SOURCE MATERIAL:
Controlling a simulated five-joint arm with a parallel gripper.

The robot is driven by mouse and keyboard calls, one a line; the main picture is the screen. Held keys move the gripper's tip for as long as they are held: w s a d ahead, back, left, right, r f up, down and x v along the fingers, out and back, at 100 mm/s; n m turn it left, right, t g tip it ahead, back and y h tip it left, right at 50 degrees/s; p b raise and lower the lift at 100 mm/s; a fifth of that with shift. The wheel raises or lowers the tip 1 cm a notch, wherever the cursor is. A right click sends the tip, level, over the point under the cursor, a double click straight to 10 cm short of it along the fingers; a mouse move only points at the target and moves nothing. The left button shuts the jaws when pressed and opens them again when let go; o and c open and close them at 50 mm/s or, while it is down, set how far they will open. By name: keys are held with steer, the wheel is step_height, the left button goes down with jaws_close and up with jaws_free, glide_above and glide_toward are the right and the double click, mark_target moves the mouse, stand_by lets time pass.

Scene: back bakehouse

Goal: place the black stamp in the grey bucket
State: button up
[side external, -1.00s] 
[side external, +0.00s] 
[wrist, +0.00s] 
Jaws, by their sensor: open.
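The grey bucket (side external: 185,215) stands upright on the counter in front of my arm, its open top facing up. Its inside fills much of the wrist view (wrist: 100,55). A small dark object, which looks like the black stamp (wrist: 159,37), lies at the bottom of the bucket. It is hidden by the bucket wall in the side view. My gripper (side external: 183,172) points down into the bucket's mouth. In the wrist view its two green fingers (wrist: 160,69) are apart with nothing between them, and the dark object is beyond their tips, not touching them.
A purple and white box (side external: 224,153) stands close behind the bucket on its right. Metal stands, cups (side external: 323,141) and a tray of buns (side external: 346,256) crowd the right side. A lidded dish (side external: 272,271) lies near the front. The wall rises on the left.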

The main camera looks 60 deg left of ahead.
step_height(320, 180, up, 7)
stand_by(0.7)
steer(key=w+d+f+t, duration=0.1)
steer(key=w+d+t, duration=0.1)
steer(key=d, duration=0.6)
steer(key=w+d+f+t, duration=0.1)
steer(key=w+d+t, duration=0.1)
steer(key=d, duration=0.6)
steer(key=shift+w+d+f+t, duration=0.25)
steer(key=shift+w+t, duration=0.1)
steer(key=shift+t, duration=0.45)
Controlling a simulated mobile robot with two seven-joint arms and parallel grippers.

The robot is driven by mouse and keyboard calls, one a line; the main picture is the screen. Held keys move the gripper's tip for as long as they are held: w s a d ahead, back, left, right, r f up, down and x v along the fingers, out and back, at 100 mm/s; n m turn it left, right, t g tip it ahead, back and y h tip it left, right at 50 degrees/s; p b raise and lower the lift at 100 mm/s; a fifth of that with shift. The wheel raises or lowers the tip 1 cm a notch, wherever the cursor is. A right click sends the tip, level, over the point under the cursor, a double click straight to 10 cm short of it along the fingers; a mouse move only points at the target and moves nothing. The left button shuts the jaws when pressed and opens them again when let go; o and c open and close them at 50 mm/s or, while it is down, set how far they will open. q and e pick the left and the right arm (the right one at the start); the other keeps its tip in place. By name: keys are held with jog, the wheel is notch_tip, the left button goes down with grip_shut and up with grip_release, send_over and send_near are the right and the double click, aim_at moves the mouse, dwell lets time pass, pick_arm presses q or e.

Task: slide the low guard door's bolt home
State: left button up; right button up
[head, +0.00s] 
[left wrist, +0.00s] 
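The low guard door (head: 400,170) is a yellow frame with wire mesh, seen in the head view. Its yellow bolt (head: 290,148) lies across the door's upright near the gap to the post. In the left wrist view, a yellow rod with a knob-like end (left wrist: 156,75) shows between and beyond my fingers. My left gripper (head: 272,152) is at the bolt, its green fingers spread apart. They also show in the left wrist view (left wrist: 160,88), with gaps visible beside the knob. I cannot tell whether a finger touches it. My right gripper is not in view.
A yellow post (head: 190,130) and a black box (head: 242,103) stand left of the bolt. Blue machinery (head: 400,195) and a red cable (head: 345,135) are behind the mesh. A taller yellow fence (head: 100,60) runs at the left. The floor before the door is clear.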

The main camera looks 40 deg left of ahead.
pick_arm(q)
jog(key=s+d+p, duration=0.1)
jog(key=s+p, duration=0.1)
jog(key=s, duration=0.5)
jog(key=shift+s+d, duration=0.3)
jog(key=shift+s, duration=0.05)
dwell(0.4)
---
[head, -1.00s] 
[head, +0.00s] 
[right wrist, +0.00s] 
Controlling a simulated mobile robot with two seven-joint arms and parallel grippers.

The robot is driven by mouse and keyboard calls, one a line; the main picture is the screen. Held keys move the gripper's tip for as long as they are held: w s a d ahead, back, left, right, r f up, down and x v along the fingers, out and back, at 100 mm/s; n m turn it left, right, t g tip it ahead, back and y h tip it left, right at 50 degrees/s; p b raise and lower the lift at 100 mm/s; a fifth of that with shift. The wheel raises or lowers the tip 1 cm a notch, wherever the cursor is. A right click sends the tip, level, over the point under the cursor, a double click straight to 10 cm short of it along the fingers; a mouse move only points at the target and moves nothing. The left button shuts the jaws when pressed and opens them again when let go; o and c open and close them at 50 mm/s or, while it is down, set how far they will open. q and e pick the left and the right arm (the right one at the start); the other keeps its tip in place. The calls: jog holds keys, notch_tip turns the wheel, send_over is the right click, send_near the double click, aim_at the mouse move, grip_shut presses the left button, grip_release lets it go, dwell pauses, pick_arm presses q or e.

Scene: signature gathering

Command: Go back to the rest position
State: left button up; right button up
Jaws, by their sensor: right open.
--
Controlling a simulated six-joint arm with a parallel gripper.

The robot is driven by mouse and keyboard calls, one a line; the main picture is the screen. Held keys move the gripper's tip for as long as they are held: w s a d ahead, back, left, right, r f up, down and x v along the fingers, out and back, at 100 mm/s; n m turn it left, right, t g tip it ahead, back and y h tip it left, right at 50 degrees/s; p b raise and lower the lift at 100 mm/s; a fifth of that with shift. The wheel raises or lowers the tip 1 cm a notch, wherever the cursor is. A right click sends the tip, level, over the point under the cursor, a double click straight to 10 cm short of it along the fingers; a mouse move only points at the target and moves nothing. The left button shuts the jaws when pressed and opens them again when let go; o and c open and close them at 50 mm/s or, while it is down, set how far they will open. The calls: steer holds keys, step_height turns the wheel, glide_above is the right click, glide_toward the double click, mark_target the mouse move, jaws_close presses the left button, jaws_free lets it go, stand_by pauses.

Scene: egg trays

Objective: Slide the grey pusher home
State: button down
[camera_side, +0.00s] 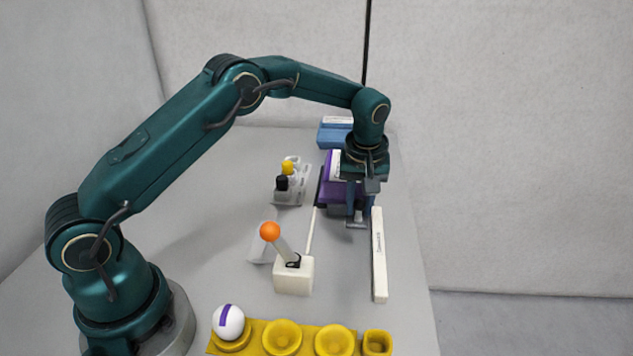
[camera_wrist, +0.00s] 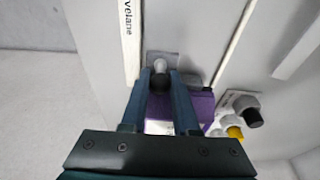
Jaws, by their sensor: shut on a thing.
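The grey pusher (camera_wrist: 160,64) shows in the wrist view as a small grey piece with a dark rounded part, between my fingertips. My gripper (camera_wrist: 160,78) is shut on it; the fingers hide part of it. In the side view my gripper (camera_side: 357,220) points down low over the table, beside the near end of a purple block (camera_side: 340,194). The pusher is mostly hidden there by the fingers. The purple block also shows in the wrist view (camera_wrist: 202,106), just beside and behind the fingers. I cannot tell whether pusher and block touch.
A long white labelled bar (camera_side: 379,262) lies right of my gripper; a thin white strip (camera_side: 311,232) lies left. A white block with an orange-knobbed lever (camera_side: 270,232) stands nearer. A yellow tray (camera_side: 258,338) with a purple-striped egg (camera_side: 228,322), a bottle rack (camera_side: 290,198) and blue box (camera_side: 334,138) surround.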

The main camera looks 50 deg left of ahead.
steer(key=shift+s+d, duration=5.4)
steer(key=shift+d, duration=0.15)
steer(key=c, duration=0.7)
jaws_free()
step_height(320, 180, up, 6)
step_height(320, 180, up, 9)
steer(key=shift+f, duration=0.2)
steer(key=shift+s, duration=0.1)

GIVEN INSTRUCTION:
From the listing above, copy all lines holding the word "Scene".

SOLUTION FOR THIS EXERCISE:
Scene: back bakehouse
Scene: signature gathering
Scene: egg trays

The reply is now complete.